**Given request:** The lines from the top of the material through the line with "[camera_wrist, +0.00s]" are to be set down exactly. Leave the pictures out.

**Stored dataset items:**
* * *

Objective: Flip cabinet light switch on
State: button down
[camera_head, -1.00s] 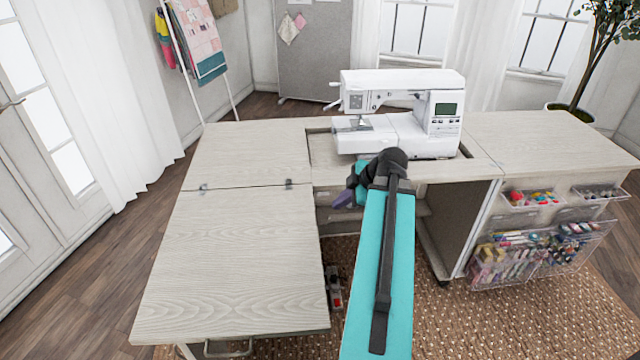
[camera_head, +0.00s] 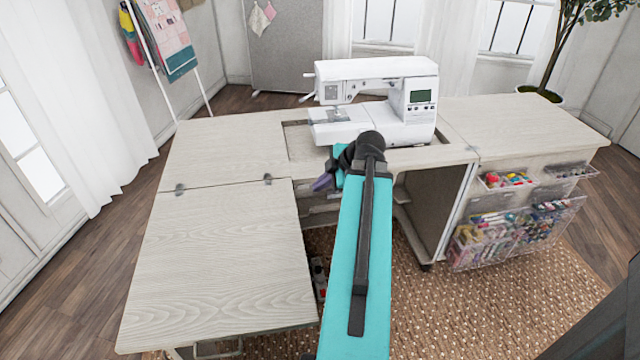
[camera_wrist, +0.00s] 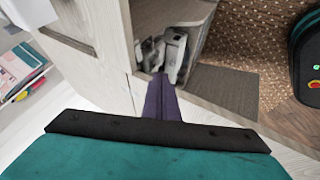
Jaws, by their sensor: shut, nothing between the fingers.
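The sewing cabinet (camera_head: 225,150) stands ahead with its pale wood top and a fold-out leaf. My gripper (camera_head: 322,183) is at the cabinet's front opening, just below the top's front edge, partly hidden behind my teal arm. In the wrist view my gripper's purple fingers (camera_wrist: 161,85) are shut together with nothing between them. They point toward the open compartment, close to a pale wood edge. I cannot make out the light switch in either view. Whether the fingers touch anything is unclear.
A white sewing machine (camera_head: 375,105) sits in the cabinet top. Clear bins (camera_head: 510,232) of supplies hang on the right side. The fold-out leaf (camera_head: 215,265) extends at front left. Grey and white items (camera_wrist: 172,52) sit in the compartment. A patterned rug (camera_head: 480,300) covers the floor.

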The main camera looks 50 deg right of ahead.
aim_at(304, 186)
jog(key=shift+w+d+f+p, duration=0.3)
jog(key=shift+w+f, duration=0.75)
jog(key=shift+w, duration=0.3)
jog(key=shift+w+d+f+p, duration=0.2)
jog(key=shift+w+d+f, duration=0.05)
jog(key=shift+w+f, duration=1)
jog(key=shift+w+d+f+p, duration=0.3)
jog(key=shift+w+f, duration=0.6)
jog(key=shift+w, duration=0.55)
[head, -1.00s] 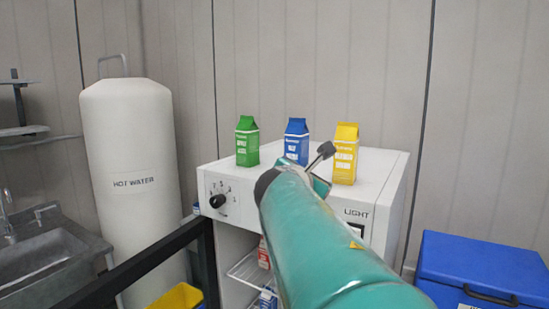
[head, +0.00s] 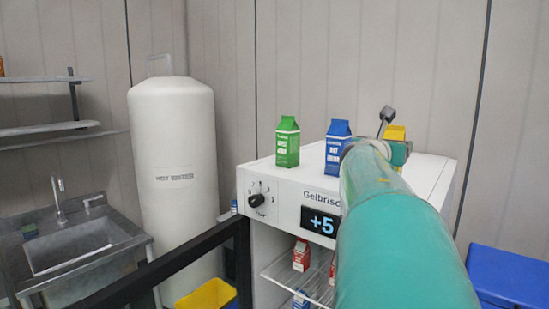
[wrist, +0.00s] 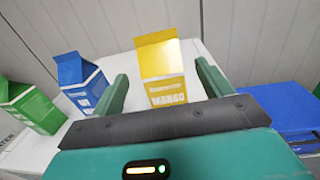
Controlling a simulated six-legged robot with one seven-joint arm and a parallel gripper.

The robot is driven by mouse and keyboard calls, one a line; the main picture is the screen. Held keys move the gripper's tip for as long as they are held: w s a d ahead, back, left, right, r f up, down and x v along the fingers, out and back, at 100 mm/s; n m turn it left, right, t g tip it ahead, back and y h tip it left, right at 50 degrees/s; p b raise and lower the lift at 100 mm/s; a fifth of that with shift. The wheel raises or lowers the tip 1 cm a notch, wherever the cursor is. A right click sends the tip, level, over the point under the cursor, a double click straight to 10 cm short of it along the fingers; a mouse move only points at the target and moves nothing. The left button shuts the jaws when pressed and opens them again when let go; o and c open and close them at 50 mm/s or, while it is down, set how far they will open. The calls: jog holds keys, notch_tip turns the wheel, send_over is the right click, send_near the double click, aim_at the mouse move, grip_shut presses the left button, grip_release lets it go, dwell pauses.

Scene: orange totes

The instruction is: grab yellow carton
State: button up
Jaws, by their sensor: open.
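The yellow carton (wrist: 160,72) stands upright on the white fridge top (head: 432,170). In the wrist view it is between the two fingers of my gripper (wrist: 165,90), which are open with a gap on each side. In the head view only the top of the yellow carton (head: 395,133) shows; my teal arm and gripper hide the rest.
A blue carton (head: 337,147) and a green carton (head: 288,142) stand left of the yellow one; the blue one (wrist: 78,80) is close to my left finger. A blue box (head: 512,275) is at right. A black bar (head: 165,262) crosses the lower left.

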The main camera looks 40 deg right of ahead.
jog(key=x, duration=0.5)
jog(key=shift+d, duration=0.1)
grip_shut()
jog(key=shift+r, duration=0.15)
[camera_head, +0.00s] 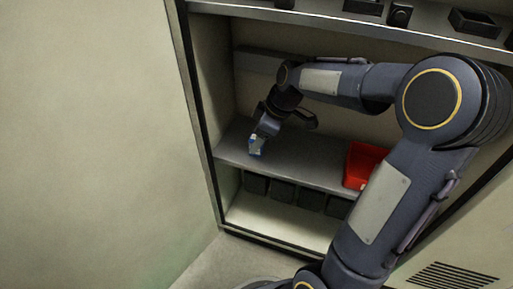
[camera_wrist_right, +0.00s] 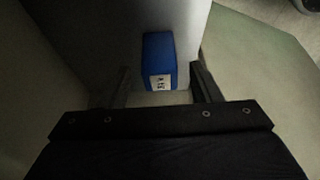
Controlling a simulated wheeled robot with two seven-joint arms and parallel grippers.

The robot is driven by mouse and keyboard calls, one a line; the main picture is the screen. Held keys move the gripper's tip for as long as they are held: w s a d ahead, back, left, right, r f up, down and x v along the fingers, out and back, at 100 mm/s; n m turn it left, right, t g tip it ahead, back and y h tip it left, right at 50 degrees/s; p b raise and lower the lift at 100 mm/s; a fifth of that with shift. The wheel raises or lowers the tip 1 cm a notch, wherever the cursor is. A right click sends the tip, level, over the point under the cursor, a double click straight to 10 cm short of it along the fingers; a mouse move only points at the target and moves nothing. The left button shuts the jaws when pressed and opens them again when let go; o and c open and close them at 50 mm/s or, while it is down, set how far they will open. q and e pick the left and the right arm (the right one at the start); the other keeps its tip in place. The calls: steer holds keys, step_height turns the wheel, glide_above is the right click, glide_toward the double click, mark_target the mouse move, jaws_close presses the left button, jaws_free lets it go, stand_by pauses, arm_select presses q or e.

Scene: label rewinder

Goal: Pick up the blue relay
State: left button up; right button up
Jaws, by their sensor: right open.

* * *

**Output for this task:**
Objective: Flip cabinet light switch on
State: button down
[camera_head, -1.00s] 
[camera_head, +0.00s] 
[camera_wrist, +0.00s] 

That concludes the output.